Uncertainty resolution in recovery driving factors is a crucial issue in oil and gas exploration and exploitation activities. One such application is to select field candidates for development in the midst of several stochastic variables e.g. recoverable reserves, production rates, gas/oil price, discount rates etc. Unfortunately, the cashflows from investments tend to be stretched out in several years. Traditionally, to measure such inherent potential risks, engineering analysis is performed along with project economics. Engineering analysis builds confidence around recovery factors whereas the economic analysis justifies the returns through NPV and IRR computation. One implicit yet critical behavior, however, is often neglected. Investments tend to have embedded flexibilities, i.e. they are not always now or never type, which can be valued as flexible decisions via the theories available for financial options mathematics1,2 . This paper investigates the application of financial mathematics to determine viability of a tight gas reservoir as an investment candidate and presents some interesting results dictated by intrinsic optionality.
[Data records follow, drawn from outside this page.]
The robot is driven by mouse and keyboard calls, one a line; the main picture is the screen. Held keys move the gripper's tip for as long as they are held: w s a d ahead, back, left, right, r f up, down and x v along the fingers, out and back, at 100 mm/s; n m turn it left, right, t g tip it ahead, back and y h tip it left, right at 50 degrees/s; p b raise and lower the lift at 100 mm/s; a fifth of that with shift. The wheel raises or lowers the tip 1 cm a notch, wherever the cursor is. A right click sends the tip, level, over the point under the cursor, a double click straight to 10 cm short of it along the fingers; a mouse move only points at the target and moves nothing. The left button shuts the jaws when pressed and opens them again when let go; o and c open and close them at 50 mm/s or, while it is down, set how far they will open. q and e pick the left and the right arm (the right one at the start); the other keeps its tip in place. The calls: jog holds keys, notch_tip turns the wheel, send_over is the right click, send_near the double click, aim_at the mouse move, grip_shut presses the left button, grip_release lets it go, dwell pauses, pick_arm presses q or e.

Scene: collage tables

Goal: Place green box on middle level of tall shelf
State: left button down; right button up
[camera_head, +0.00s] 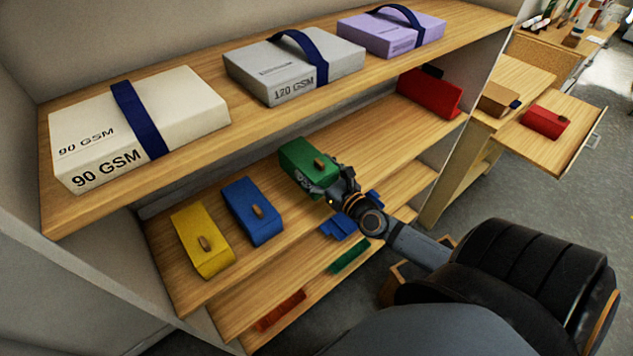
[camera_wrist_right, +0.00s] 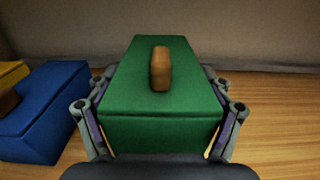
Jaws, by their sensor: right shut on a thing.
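The green box (camera_head: 303,160) has a small wooden knob on top. My right gripper (camera_head: 325,178) is shut on it, and in the right wrist view the fingers (camera_wrist_right: 160,130) clasp both sides of the green box (camera_wrist_right: 160,85). The box is at the middle level (camera_head: 370,148) of the tall shelf, right of the blue box (camera_head: 250,215). I cannot tell whether its underside touches the board. The blue box also shows at the left of the right wrist view (camera_wrist_right: 45,110). My left gripper is not in view.
A yellow box (camera_head: 200,245) stands left of the blue one, and a red box (camera_head: 432,92) stands at the right end. The upper board (camera_head: 215,130) with paper packs is above. Another red box (camera_head: 546,121) lies on a pulled-out drawer at right.

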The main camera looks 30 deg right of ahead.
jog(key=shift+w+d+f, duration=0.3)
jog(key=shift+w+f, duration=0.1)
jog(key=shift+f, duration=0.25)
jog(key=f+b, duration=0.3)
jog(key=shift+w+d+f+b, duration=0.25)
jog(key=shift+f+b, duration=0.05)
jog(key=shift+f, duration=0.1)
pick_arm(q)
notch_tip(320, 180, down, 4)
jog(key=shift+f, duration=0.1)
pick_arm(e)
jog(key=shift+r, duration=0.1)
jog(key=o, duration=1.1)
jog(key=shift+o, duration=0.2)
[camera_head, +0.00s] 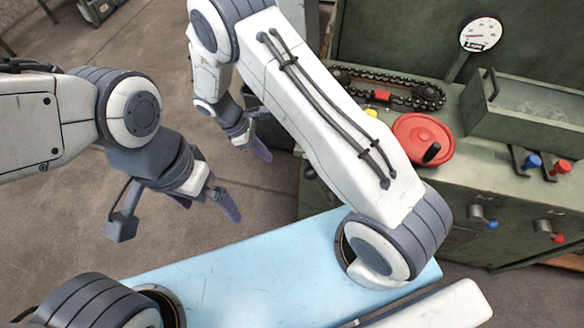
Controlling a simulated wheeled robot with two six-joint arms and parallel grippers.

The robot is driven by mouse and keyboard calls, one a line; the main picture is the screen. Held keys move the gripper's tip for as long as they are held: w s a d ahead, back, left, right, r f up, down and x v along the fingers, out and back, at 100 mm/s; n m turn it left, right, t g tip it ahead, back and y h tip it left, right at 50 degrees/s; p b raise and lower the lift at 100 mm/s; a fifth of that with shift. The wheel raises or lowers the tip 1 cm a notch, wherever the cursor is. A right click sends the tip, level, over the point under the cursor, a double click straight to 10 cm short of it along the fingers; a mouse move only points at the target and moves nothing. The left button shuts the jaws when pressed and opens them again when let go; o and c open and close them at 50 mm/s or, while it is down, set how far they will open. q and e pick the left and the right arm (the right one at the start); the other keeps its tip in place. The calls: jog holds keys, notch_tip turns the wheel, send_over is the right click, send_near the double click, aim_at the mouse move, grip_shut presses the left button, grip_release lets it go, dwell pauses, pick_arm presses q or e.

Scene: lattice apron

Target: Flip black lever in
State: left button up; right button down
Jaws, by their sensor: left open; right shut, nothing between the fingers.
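No part is plainly marked as the black lever. A black handle (432,152) stands up from the red round disc (424,137) on the green bench, and another black handle (490,84) is at the left end of the green box. My left gripper (207,203) is open and empty over the floor, well left of the bench. My right gripper (255,146) is shut and empty, left of the bench and behind my right arm. My right arm hides part of the bench's left side.
A black chain (388,88) and a gauge (482,33) are at the bench's back. Blue (532,161) and red (560,168) knobs on black stems sit at right, with more knobs on the front panel. Open floor (60,215) lies left.

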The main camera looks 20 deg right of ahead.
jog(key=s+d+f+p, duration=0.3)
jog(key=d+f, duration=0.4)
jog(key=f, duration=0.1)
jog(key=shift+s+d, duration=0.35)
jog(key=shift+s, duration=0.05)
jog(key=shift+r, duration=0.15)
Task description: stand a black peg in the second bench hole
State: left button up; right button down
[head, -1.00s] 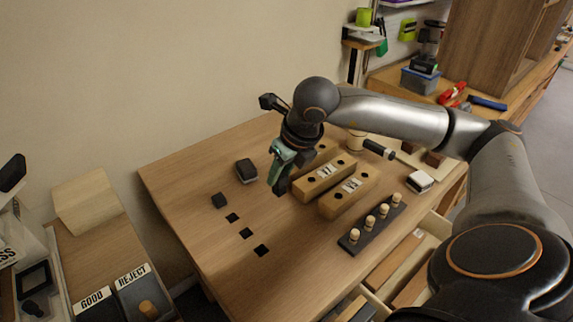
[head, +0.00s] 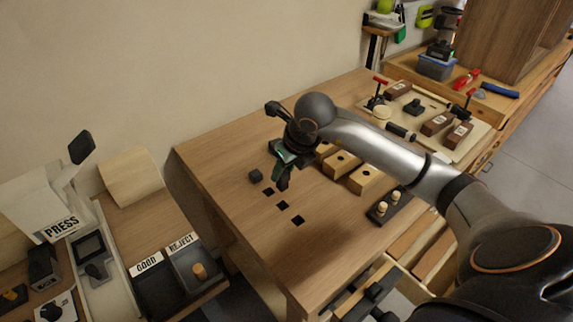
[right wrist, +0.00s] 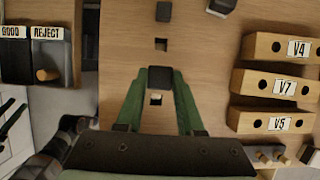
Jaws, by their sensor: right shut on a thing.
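My right gripper (head: 283,181) is shut on a black peg (right wrist: 160,78), which shows between its green fingers in the right wrist view. The gripper is over the bench (head: 225,160), close beside the row of square holes. Another black peg (head: 256,176) stands at the far end of that row. Three dark open holes run toward the front: the second hole (head: 268,191), a middle one (head: 283,205) and the nearest (head: 298,220). In the right wrist view an open hole (right wrist: 161,44) lies between the two pegs. I cannot tell the held peg's height. My left gripper is not in view.
Wooden blocks with holes (head: 366,180) and a dark rack with pale pegs (head: 390,206) stand right of the gripper. GOOD and REJECT trays (head: 190,262) are at lower left. Open drawers (head: 400,250) lie along the front edge. Bench left of the holes is clear.

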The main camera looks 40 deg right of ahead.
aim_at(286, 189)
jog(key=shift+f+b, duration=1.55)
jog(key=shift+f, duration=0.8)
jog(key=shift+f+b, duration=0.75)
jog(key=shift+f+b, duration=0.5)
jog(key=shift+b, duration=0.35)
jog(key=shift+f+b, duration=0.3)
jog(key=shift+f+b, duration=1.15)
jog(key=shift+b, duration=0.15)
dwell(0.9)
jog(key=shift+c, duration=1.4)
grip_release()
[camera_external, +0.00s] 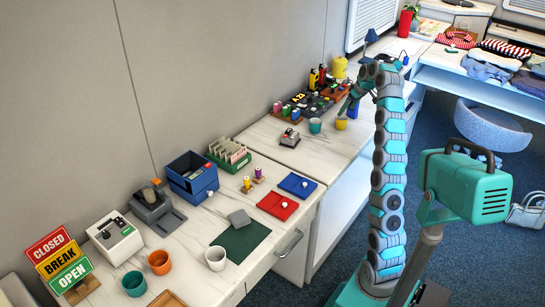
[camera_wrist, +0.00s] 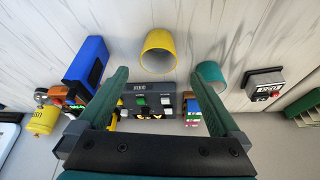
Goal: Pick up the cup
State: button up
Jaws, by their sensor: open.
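A yellow cup (camera_external: 341,124) and a teal cup (camera_external: 315,126) stand side by side on the far stretch of the counter. In the wrist view the yellow cup (camera_wrist: 158,52) lies ahead, between the lines of the two fingers, and the teal cup (camera_wrist: 211,72) is by the right fingertip. My gripper (camera_wrist: 159,76) is open with nothing between its fingers. In the external view my gripper (camera_external: 348,103) is just above and behind the yellow cup, partly hidden among objects. On the near counter are another teal cup (camera_external: 134,284), an orange cup (camera_external: 159,263) and a white cup (camera_external: 216,259).
A dark control panel (camera_wrist: 148,102) lies below the fingers in the wrist view. A blue box (camera_wrist: 88,60) is to the left. A small grey device with a red button (camera_external: 290,137) stands near the teal cup. Bare counter lies around the yellow cup's front.

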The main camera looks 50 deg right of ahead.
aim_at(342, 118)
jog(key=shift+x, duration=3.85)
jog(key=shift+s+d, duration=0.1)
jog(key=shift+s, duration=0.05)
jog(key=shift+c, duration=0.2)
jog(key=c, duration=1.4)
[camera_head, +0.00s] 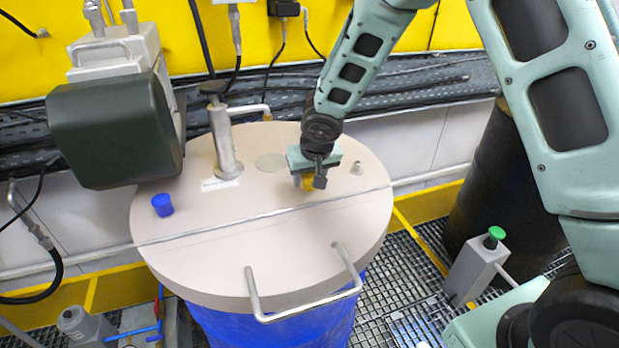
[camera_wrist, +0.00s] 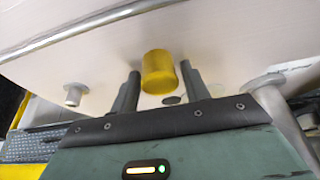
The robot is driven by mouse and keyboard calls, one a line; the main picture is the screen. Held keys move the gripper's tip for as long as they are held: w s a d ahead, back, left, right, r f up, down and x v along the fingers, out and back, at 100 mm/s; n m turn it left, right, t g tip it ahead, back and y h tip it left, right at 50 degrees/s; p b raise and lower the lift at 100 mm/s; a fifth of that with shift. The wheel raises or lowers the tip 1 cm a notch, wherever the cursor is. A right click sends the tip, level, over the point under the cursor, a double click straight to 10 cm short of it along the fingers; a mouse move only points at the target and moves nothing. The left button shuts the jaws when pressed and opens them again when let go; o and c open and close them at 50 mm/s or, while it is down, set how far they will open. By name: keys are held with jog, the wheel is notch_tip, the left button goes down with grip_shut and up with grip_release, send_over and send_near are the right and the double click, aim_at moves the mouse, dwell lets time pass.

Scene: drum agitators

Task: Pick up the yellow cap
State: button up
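The yellow cap (camera_wrist: 159,72) stands on the round beige drum lid, between the two fingers of my gripper (camera_wrist: 160,88) in the wrist view. Gaps show on both sides of the cap, so the fingers are apart and do not visibly touch it. In the head view my gripper (camera_head: 309,184) is low over the lid, and the yellow cap (camera_head: 308,184) is partly hidden behind it.
The drum lid (camera_head: 230,260) carries a blue cap (camera_head: 162,204) at left, a metal post (camera_head: 222,140), a small metal stub (camera_head: 357,168) right of my gripper and a bar handle (camera_head: 305,308) in front. A dark green motor (camera_head: 110,130) overhangs the left.

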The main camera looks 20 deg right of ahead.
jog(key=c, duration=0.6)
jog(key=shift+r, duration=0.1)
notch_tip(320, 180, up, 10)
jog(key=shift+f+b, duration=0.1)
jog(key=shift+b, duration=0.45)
Real options (RO) have gained increasing popularity in the oil and gas community in the recent past3-6 . These applications employ analytic solutions of Black-Scholes type partial differential equation (PDE) available in the literature7-9  which are usually limited to cases of relatively simple payoff structure, exercise strategy, lower dimensions etc. However, most realistic cases, at the very least, will have complex payoff structure e.g. cascading cashflows in the example considered in this paper. Moreover, these options can be exercised anytime during the life of the project i.e. American type options. To accurately and rigorously compute option values in such cases one has to resort to suitable numerical approach to solve the PDE along with appropriate, complex boundary conditions.

In this paper, we prescribe one such technique, namely Implicit Mulitgrid Finite Difference (IMFD) to asses a two well pilot development program. Based on a previous engineering study, stochastic driving factors for the investment are determined. The investment is then crafted in a RO framework. Representative PDE is solved with imposed boundary conditions. Two different scenarios are considered and results discussed. Finally, exercise boundaries are forecasted above which, at a given time in the course of the project life, it is beneficial to exercise the option (in this example drill the development well) instead of waiting for a future exercise.